● What this task involves:
All lines from the top of the records below through the line holding "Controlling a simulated", and only those, should be printed exactly, minus the pictures.

● Data extract:
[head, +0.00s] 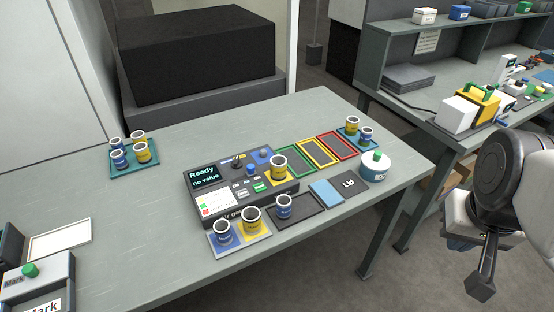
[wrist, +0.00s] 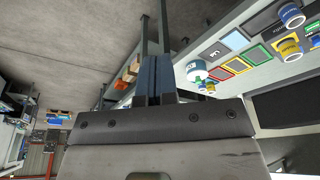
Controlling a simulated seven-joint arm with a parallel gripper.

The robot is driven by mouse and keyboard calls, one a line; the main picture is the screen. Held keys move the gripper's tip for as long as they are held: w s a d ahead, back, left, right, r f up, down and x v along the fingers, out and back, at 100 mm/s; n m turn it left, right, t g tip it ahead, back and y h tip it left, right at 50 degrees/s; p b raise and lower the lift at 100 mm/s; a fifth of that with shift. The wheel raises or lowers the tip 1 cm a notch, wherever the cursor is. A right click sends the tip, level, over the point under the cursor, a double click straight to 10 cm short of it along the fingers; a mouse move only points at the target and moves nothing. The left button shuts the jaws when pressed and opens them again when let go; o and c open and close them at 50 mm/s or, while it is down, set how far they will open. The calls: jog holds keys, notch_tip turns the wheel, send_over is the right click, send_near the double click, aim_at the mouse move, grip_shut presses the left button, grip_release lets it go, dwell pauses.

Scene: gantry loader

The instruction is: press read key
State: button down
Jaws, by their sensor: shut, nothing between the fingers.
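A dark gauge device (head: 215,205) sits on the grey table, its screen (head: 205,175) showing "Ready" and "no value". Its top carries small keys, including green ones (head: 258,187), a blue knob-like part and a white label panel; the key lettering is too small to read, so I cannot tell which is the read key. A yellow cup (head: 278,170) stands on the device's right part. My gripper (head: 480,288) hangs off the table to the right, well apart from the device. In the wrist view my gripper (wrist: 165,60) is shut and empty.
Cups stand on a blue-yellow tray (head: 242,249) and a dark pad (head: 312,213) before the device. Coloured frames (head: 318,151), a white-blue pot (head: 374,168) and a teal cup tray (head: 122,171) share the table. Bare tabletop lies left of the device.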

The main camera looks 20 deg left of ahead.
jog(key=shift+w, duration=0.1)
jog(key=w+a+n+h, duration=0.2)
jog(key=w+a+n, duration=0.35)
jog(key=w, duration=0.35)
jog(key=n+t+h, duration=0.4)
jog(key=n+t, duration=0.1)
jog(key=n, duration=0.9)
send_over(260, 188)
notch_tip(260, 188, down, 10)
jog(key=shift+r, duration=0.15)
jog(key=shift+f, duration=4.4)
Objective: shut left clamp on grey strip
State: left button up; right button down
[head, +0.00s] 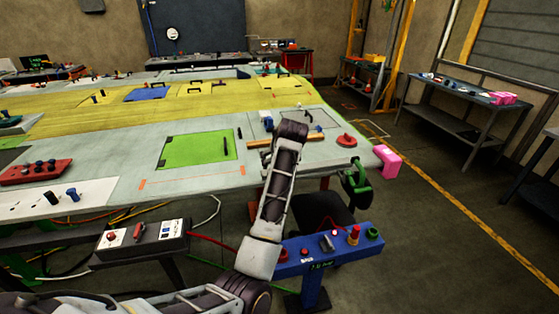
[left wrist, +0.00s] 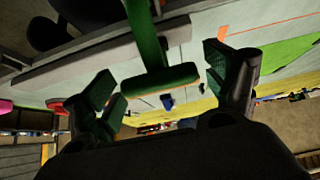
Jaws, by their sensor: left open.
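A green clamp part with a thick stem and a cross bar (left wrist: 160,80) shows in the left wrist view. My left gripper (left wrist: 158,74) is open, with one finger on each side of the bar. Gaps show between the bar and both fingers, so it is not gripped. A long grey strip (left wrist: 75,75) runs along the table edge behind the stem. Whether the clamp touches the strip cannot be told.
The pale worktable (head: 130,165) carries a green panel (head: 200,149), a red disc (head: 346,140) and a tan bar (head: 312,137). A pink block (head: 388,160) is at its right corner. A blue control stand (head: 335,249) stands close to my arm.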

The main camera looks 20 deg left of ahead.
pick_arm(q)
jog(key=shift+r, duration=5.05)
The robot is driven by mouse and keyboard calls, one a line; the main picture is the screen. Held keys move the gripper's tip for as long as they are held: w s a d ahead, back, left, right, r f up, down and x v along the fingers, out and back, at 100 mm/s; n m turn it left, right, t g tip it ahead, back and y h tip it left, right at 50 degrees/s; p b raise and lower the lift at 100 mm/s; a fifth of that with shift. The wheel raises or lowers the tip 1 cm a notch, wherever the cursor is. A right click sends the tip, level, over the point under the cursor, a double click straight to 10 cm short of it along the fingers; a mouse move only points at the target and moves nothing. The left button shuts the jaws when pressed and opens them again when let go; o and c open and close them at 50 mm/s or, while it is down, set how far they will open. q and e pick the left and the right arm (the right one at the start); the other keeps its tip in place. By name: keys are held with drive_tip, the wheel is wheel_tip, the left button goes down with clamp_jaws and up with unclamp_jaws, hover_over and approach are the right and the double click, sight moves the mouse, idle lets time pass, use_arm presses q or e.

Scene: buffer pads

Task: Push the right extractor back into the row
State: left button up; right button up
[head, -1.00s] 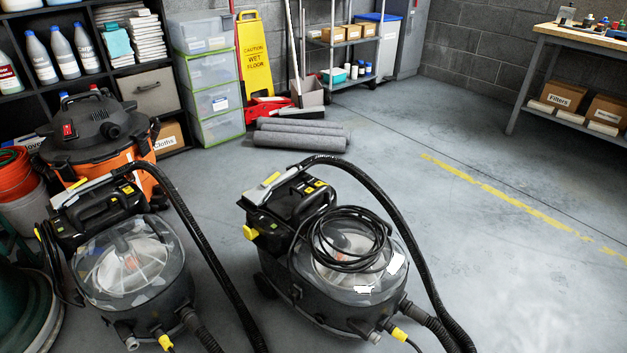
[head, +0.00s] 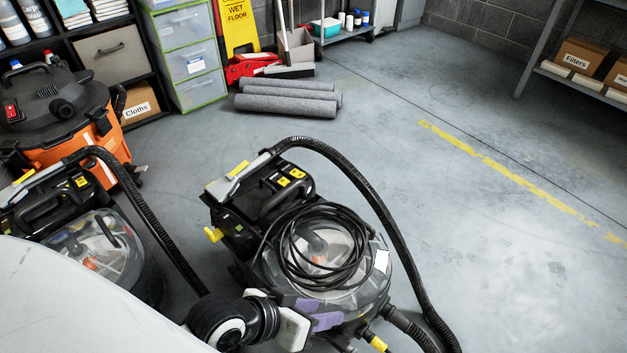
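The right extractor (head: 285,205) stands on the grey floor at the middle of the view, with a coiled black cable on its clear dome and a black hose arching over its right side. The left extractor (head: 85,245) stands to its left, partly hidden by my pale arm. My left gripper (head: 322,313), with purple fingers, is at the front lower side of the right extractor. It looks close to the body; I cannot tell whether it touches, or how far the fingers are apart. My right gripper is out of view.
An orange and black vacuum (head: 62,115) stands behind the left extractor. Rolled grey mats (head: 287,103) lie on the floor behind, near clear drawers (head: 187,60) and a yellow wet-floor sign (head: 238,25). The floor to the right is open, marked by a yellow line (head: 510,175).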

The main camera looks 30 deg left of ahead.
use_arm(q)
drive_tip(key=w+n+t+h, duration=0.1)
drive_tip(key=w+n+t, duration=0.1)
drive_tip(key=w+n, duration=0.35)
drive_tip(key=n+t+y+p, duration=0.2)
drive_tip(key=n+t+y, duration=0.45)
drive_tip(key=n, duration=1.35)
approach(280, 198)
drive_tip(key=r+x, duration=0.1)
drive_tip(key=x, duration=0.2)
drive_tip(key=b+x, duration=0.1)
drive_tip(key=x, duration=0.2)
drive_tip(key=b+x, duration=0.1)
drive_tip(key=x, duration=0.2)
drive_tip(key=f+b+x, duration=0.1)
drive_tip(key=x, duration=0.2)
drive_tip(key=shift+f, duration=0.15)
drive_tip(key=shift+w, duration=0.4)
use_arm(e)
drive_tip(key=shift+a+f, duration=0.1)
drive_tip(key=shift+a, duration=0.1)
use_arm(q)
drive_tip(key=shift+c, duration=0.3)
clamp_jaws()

● Response:
[head, +0.00s] 
[wrist, +0.00s] 
Controlling a simulated seven-joint arm with a parallel gripper.

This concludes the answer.